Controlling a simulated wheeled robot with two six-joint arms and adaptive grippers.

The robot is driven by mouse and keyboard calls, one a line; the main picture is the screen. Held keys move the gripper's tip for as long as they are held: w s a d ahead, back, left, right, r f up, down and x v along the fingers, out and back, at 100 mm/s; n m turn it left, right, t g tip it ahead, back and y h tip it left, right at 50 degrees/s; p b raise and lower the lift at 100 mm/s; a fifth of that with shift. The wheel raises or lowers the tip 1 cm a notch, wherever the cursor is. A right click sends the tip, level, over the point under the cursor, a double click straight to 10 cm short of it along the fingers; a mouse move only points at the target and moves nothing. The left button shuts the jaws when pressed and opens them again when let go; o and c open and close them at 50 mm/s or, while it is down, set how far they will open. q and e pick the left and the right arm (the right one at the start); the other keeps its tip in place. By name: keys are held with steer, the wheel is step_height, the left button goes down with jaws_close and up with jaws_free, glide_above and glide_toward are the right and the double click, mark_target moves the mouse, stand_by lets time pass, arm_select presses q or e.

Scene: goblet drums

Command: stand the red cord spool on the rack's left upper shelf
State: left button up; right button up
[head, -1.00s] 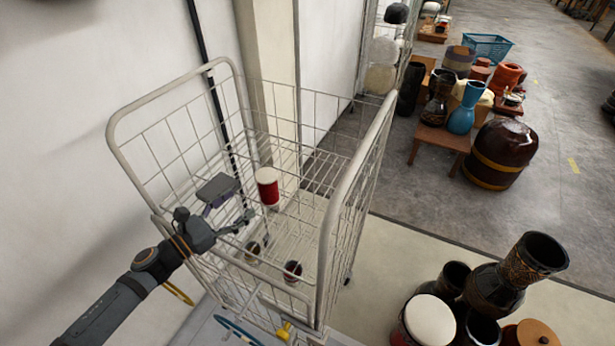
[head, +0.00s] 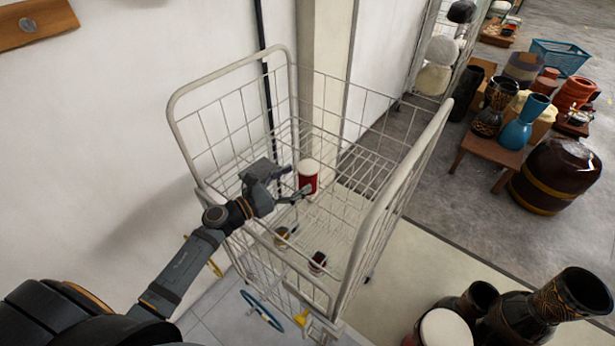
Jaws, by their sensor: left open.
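The red cord spool (head: 308,182), red with a white top, is upright inside the wire rack (head: 440,125) and appears to rest on its upper wire shelf. My left gripper (head: 290,183) reaches into the rack from the left. It is open, with its fingers pointing at the spool and their tips close to its left side. I cannot tell whether they touch it. The spool's lower edge is partly hidden by the lower finger. My right gripper is not in view.
Two small dark cylindrical items, one left (head: 283,236) and one right (head: 317,262), stand lower in the rack. A white wall (head: 100,130) is close on the left. Drums (head: 555,300) stand at front right.

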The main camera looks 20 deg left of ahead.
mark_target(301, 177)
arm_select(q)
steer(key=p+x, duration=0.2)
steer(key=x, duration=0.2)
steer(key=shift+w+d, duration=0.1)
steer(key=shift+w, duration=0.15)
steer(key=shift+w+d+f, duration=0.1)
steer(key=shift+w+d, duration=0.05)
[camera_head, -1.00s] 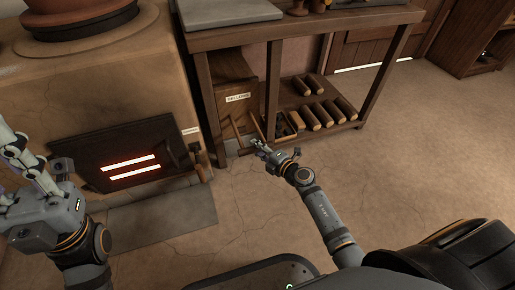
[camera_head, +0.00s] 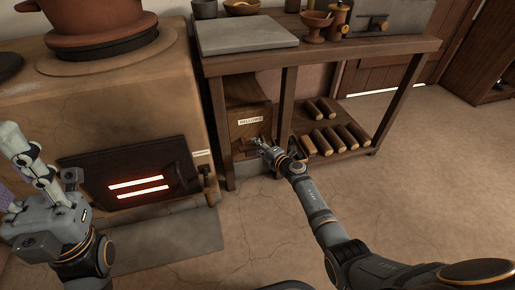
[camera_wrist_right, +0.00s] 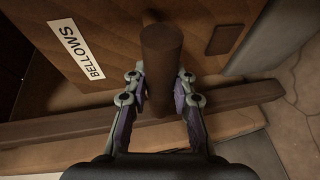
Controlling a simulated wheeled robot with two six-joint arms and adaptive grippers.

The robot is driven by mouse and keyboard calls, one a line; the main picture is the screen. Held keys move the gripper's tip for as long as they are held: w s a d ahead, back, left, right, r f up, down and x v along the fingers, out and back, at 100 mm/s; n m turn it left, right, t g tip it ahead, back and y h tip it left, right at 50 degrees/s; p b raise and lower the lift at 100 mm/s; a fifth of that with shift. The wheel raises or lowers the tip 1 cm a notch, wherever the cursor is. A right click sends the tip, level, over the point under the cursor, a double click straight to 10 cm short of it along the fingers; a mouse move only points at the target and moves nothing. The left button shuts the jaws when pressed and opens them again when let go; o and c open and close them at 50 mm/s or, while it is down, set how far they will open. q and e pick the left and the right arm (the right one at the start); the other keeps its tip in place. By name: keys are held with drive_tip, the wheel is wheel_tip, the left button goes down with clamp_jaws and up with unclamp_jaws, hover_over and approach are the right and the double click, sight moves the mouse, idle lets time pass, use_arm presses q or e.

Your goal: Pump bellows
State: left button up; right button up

::::::::::

**EXERCISE DETAILS**
Return all of the data exactly as written, and drop the pictures.

**ANSWER TO THE TASK**
Controlling a simulated wheeled robot with two six-joint arms and adaptive grippers.

The robot is driven by mouse and keyboard calls, one a line; the main picture is the screen. Held keys move the gripper's tip for as long as they are held: w s a d ahead, back, left, right, r f up, down and x v along the fingers, out and back, at 100 mm/s; n m turn it left, right, t g tip it ahead, back and y h tip it left, right at 50 degrees/s; p b raise and lower the lift at 100 mm/s; a fifth of that with shift. The wheel raises or lowers the tip 1 cm a notch, wherever the cursor is. A right click sends the tip, level, over the point under the cursor, a double click straight to 10 cm short of it along the fingers; a mouse move only points at the target and moves nothing. The left button shuts the jaws when pressed and opens them again when let go; o and c open and close them at 50 mm/s or, while it is down, set how far they will open. q and e pick the left and the right arm (the right one at the start); the other keeps its tip in place. By name: keys are held with steer, the wheel is step_height, the left button goes down with jaws_close and up with jaws_free, glide_above and glide_toward are the right and the double click, mark_target moves the mouse, stand_by lets time pass, arm_select presses q or e.

Scene: goblet drums

Command: stand the red cord spool on the rack's left upper shelf
State: left button up; right button up
[head, -1.00s] 
[head, +0.00s] 
Jaws, by their sensor: left open.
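The red cord spool (head: 308,182), red with a white top, is upright inside the wire rack (head: 440,125) and appears to rest on its upper wire shelf. My left gripper (head: 290,183) reaches into the rack from the left. It is open, with its fingers pointing at the spool and their tips close to its left side. I cannot tell whether they touch it. The spool's lower edge is partly hidden by the lower finger. My right gripper is not in view.
Two small dark cylindrical items, one left (head: 283,236) and one right (head: 317,262), stand lower in the rack. A white wall (head: 100,130) is close on the left. Drums (head: 555,300) stand at front right.

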The main camera looks 20 deg left of ahead.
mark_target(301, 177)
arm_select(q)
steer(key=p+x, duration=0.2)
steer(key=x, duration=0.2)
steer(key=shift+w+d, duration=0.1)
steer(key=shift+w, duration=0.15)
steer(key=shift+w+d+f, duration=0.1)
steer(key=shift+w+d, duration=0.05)
[camera_head, -1.00s] 
[camera_head, +0.00s] 
[camera_wrist_right, +0.00s] 
Controlling a simulated wheeled robot with two six-joint arms and adaptive grippers.

The robot is driven by mouse and keyboard calls, one a line; the main picture is the screen. Held keys move the gripper's tip for as long as they are held: w s a d ahead, back, left, right, r f up, down and x v along the fingers, out and back, at 100 mm/s; n m turn it left, right, t g tip it ahead, back and y h tip it left, right at 50 degrees/s; p b raise and lower the lift at 100 mm/s; a fifth of that with shift. The wheel raises or lowers the tip 1 cm a notch, wherever the cursor is. A right click sends the tip, level, over the point under the cursor, a double click straight to 10 cm short of it along the fingers; a mouse move only points at the target and moves nothing. The left button shuts the jaws when pressed and opens them again when let go; o and c open and close them at 50 mm/s or, while it is down, set how far they will open. q and e pick the left and the right arm (the right one at the start); the other keeps its tip in place. By name: keys are held with drive_tip, the wheel is wheel_tip, the left button goes down with clamp_jaws and up with unclamp_jaws, hover_over and approach are the right and the double click, sight moves the mouse, idle lets time pass, use_arm presses q or e.

Your goal: Pump bellows
State: left button up; right button up

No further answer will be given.